There's nothing new in Trump's actions. Republicans and conservatives have long embraced the brutality of apartheid. Here, as elsewhere, Democrats and liberals are misguided when they think of Trump as an exception -- either in his party or among fellow conservatives. Ronald Reagan called Nelson Mandela a "terrorist" and called the apartheid state "a country that has stood by us in every war we've fought, a country that is strategically essential to the free world."
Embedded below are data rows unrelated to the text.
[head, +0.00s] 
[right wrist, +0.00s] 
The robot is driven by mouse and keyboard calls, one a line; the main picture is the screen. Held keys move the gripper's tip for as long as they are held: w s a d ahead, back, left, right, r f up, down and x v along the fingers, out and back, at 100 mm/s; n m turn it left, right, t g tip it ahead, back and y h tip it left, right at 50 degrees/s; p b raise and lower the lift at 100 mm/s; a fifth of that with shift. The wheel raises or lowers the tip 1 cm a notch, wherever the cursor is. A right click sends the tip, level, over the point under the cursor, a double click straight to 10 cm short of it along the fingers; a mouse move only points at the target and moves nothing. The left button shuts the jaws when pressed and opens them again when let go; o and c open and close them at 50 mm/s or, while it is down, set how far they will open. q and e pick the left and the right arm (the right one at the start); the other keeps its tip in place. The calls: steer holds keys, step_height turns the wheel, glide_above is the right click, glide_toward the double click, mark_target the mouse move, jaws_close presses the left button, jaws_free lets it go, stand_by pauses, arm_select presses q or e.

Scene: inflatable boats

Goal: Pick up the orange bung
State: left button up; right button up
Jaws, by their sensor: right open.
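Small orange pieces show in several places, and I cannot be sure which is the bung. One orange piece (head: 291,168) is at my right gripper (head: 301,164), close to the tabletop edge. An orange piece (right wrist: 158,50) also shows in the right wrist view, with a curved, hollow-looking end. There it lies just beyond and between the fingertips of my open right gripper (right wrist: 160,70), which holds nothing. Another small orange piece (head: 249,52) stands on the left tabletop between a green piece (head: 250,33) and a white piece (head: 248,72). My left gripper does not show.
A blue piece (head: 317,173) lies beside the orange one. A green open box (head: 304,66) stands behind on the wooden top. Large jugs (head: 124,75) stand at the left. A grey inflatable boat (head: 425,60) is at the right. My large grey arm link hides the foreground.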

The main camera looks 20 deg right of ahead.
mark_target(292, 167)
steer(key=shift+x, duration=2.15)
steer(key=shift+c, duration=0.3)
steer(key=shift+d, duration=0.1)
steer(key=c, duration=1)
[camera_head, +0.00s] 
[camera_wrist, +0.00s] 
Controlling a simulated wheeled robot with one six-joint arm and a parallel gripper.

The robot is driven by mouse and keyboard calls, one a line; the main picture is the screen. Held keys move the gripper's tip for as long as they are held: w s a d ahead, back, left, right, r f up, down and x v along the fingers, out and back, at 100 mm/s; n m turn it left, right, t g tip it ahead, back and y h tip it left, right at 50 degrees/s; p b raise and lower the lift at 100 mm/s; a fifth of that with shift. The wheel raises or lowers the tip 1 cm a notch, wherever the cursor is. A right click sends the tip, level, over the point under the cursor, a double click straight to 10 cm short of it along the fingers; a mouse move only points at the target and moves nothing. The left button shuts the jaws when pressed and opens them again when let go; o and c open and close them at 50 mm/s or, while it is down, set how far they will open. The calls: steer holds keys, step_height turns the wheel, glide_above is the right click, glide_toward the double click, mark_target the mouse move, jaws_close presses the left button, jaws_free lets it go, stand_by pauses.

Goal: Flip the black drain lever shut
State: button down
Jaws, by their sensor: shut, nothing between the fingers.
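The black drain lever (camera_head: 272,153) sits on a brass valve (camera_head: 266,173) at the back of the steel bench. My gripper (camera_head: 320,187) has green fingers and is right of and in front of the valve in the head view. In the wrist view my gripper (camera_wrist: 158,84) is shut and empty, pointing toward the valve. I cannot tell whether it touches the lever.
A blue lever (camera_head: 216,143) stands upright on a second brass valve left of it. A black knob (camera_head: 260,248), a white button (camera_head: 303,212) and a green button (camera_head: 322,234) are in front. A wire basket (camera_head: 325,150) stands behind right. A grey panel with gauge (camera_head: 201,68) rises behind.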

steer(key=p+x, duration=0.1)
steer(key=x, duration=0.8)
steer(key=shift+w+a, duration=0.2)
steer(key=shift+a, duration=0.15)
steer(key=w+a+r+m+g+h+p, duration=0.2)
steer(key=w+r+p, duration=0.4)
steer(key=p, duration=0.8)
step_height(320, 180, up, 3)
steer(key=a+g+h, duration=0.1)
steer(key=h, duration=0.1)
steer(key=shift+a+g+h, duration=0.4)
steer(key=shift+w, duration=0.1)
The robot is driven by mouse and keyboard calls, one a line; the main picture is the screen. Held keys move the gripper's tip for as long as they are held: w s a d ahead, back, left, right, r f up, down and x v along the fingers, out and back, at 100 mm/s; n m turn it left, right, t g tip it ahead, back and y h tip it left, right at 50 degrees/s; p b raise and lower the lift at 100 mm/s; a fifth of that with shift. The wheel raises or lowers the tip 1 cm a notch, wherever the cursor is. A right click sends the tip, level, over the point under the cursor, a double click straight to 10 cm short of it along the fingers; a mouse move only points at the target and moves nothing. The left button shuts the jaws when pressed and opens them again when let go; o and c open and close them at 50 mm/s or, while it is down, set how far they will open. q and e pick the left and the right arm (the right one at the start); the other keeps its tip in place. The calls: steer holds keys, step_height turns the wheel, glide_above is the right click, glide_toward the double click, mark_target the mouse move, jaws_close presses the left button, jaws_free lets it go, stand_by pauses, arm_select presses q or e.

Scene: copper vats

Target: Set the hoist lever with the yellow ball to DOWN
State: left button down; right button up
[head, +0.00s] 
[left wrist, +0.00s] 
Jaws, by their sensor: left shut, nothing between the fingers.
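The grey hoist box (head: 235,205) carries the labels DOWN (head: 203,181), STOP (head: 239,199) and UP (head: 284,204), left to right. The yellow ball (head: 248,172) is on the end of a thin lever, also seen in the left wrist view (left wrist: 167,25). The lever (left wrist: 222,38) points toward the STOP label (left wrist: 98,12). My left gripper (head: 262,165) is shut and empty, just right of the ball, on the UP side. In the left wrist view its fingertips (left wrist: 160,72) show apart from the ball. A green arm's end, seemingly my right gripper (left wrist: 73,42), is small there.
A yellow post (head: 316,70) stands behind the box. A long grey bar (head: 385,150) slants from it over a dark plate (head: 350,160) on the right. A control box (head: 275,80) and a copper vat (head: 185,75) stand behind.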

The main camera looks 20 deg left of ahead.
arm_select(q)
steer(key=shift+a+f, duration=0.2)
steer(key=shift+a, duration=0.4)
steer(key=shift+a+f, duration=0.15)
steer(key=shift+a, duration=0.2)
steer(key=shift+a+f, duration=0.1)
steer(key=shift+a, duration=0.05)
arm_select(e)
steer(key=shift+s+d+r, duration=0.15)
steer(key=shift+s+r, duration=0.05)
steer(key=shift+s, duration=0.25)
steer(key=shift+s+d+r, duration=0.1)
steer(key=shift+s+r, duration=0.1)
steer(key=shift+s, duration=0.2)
In 1986, 145 Republicans (and 45 Democrats) voted against a non-binding resolution asking the apartheid state to free Nelson Mandela. They included Dick Cheney, Newt Gingrich, Dan Coats, Pat Roberts, and newly-minted secular saint John McCain. The following year Jeff Flake -- who would later become a Republican senator and a #Resistance hero -- testified in support of South Africa before the Utah State Senate as a lobbyist for a Namibian mining company.
The National Review -- then, as now, eager to present the "civilized" face of white racism -- published an essay in the 1960s saying that victory for the African National Congress "would bring anarchy and the collapse of civilization" and the government "would be domination by witch doctors (still numerous and powerful) and reckless demagogues."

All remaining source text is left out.